### DIRECTIONS FOR THIS TASK:
Wherever a line below holds the word "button", copy that line.

### INFORMATION PROVIDED:

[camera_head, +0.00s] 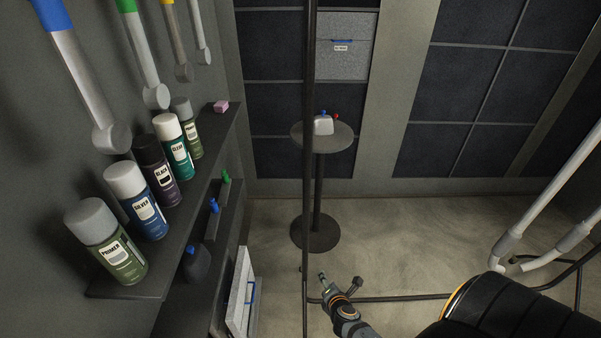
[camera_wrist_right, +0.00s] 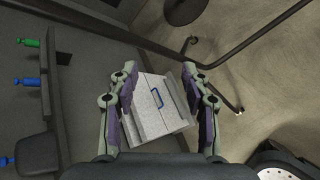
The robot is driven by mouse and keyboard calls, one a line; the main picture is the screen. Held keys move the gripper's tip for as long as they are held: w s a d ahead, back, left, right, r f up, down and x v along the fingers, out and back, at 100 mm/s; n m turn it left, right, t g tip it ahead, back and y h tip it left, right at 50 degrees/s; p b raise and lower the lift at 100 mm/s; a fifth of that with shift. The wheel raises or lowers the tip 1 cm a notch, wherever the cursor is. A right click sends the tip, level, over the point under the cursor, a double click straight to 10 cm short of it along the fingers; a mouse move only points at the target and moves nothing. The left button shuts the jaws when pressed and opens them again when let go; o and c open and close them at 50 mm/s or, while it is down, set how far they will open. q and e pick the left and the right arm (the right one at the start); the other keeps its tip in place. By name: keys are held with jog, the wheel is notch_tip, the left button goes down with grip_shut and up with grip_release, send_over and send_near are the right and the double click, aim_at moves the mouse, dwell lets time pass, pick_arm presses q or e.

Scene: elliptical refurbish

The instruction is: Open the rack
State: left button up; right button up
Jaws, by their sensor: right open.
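My right gripper (camera_wrist_right: 165,80) is open in the right wrist view, with its two fingers spread and nothing held. Beyond and between the fingers is a pale speckled panel or box (camera_wrist_right: 150,118) with a blue handle (camera_wrist_right: 157,97). What looks like the same pale piece (camera_head: 238,292) stands at the lower left in the head view, beside the shelves. Dark wall shelves (camera_head: 205,205) run along the left. I cannot tell for sure which piece is the rack.
Spray cans (camera_head: 105,243) stand on the upper shelf below hanging tools (camera_head: 98,85). A round stand (camera_head: 300,140) is at the back. A thin black pole (camera_head: 307,200) and tubular frame (camera_wrist_right: 235,45) cross in front. A black machine cover (camera_head: 515,310) fills the lower right.

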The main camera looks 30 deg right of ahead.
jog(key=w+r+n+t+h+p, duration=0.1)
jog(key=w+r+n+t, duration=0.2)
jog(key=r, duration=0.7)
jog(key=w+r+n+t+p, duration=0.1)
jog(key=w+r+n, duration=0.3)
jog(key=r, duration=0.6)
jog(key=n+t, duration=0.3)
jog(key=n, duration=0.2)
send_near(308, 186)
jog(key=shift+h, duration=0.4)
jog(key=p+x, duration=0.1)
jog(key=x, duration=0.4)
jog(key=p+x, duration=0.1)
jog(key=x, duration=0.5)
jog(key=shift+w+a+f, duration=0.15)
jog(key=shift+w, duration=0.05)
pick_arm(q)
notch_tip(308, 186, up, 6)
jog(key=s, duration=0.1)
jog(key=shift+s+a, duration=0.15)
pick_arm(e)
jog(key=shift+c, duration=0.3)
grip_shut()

### EXERCISE RESPONSE:
The robot is driven by mouse and keyboard calls, one a line; the main picture is the screen. Held keys move the gripper's tip for as long as they are held: w s a d ahead, back, left, right, r f up, down and x v along the fingers, out and back, at 100 mm/s; n m turn it left, right, t g tip it ahead, back and y h tip it left, right at 50 degrees/s; p b raise and lower the lift at 100 mm/s; a fifth of that with shift. The wheel raises or lowers the tip 1 cm a notch, wherever the cursor is. A right click sends the tip, level, over the point under the cursor, a double click straight to 10 cm short of it along the fingers; a mouse move only points at the target and moves nothing. The left button shuts the jaws when pressed and opens them again when let go; o and c open and close them at 50 mm/s or, while it is down, set how far they will open. q and e pick the left and the right arm (the right one at the start); the other keeps its tip in place. By name: keys are held with jog, the wheel is notch_tip, the left button goes down with grip_shut and up with grip_release, send_over and send_near are the right and the double click, aim_at moves the mouse, dwell lets time pass, pick_arm presses q or e.
State: left button up; right button up

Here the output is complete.